Mitigation of carbon dioxide (CO₂) concentration in the atmosphere can be accomplished by either removal of CO₂ from the atmosphere or avoiding emissions of CO₂ into it. Water electrolysis is a potential method for coping with the characteristic intermittency of renewable energy but it faces the fundamental problems of hydrogen storage and distribution. The use of zero-carbon electrolytic hydrogen may be facilitated by synthesising a hydrocarbon compound of higher energy density. A number of prospective processes were conceived and analysed in this study; at the heart of each was either a chemical or an electro-chemical reactor, in which zero-carbon Hydrogen could undergo a catalytic reaction with atmospheric CO₂ to form a desired hydrocarbon product.

After an initial screening of the prospective processes, a small-scale system was selected for detailed evaluation as a case study. The process was conceived for the production of methanol for use as a liquid fuel for one average vehicle (25MWh/year). It consisted of hydrogen production by PEM electrolyser using renewable electricity, atmospheric CO₂ capture by liquid solvent and the catalytic chemical synthesis of methanol.

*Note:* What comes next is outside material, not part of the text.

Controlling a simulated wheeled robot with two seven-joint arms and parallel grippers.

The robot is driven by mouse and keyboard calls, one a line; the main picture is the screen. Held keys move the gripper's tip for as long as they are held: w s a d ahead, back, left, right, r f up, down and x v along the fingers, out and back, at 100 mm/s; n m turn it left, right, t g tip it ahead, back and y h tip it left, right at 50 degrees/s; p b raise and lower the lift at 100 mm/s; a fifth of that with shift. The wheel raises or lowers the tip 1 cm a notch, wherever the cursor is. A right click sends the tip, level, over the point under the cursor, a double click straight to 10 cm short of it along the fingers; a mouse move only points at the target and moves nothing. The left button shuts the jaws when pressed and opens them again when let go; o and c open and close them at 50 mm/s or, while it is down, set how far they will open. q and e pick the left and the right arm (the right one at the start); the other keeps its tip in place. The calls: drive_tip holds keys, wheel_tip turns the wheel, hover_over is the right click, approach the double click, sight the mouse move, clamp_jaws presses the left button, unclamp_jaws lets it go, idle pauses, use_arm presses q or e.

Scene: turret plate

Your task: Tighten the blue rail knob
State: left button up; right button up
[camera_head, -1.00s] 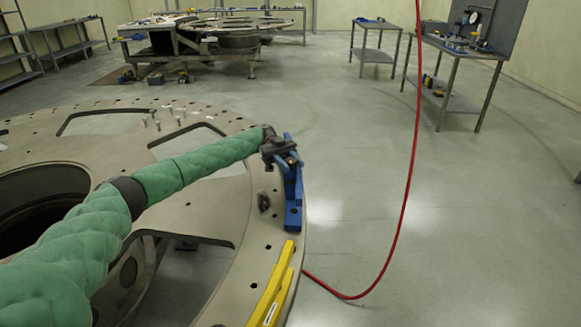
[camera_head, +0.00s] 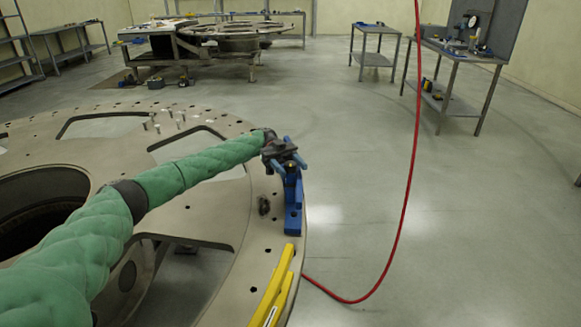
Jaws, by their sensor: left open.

It was estimated that the required production of 4,000kg/year of methanol would need a 6kW water electrolyser and a total energy input of 77.5MWh/year, which implies an overall energy efficiency of around 32% for the process. The operating costs analysis of the process showed a very strong dependence on the cost of electricity; an operating cost of 1.04US$/kg of methanol was found based on an electricity price of 0.07US$/kWh and 1.6US$/tonneH₂O.